Es obvio que no es una tarea simple porque colisiona con la cultura y la práctica de políticas territoriales, para las que el abuso discrecional de los recursos públicos es una herramienta esencial de su misma existencia. Pero hay múltiples mecanismos para avanzar en este cambio. El primero es un acuerdo político que asegure no solo la aprobación de leyes, sino que dé una señal muy clara acerca de su permanencia en el tiempo. No es cierto que no haya espacios para el consenso. En todos los niveles políticos existen dirigentes que no solo quieren, sino que necesitan poder administrar mejor sus recursos; no lo pueden hacer por la intromisión de múltiples corporaciones, y son conscientes que de tal manera su capacidad de desarrollo tiene un techo muy bajo y que tienen un espacio de crecimiento político asociado a una mejor administración.

Se debe también romper el aislamiento del sistema público promoviendo el involucramiento de los actores sociales en este proceso de refundación.

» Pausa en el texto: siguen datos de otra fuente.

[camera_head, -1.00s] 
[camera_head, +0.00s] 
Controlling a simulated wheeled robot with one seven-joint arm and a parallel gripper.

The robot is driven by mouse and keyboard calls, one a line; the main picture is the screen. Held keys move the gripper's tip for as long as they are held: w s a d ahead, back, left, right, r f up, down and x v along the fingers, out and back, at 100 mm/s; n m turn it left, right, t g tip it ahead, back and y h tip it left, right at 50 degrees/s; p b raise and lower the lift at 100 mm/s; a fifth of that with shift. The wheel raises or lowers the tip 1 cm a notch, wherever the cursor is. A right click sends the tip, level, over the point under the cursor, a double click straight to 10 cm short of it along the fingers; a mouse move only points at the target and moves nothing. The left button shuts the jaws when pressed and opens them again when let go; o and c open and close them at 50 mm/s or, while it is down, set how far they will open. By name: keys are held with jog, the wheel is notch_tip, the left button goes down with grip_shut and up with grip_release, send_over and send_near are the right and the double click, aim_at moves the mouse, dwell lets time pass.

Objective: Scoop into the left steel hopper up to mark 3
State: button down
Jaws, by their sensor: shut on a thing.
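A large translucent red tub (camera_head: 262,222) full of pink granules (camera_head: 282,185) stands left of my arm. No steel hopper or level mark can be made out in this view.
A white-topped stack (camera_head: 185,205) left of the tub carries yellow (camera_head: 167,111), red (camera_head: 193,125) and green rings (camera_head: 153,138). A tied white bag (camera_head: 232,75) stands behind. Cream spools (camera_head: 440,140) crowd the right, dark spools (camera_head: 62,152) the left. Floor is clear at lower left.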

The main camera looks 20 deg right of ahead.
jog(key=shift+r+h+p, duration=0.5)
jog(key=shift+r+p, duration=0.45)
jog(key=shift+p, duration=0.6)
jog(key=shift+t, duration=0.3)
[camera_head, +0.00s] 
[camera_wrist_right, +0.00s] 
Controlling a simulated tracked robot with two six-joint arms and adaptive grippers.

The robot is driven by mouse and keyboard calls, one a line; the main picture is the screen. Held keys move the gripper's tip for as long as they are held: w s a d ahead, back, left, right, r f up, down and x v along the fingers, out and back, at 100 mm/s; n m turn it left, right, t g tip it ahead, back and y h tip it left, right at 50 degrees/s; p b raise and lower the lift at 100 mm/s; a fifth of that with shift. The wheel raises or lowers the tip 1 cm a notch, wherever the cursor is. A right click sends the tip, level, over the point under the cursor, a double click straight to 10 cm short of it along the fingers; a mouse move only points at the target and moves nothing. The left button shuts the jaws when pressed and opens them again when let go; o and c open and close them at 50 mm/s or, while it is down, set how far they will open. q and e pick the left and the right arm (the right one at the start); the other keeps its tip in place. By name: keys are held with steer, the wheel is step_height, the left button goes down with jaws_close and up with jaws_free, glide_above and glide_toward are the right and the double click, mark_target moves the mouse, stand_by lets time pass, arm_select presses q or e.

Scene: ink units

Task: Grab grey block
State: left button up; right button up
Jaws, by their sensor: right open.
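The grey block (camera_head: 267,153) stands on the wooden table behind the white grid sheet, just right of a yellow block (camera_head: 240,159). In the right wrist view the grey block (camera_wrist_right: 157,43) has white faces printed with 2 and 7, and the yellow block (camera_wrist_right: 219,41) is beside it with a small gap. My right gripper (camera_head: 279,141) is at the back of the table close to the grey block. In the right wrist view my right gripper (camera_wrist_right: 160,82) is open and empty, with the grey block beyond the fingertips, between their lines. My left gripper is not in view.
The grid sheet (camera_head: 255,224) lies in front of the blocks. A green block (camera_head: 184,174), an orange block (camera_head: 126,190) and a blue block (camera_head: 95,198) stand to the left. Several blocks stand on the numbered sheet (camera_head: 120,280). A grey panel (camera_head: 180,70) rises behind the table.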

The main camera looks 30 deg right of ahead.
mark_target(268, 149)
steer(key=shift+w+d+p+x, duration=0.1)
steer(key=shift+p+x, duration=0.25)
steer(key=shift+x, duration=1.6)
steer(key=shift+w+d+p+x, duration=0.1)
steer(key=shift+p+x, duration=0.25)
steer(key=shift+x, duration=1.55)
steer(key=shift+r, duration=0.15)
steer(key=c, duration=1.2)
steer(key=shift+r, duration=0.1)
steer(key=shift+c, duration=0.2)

Así como han aparecido los movimientos de padres por la educación, es posible impulsar otros ámbitos de participación para que los usuarios de los servicios estatales y los ciudadanos en general hagan sentir su voz y exijan el respeto a sus derechos; entre los que la buena administración de los recursos públicos tiene un lugar prioritario.

El Estado nacional tiene múltiples herramientas para inducir cambios en los niveles subnacionales, desde las transferencias habituales hasta el financiamiento multilateral, en los que se impongan condiciones de administración responsable.

En síntesis, para el tiempo nuevo que se aproxima, también necesitamos un Estado nuevo, que responda a las necesidades de los ciudadanos, antes que a las de los aparatos políticos y burocráticos que lo han sostenido durante décadas, con resultados desastrosos. Es una tarea apasionante.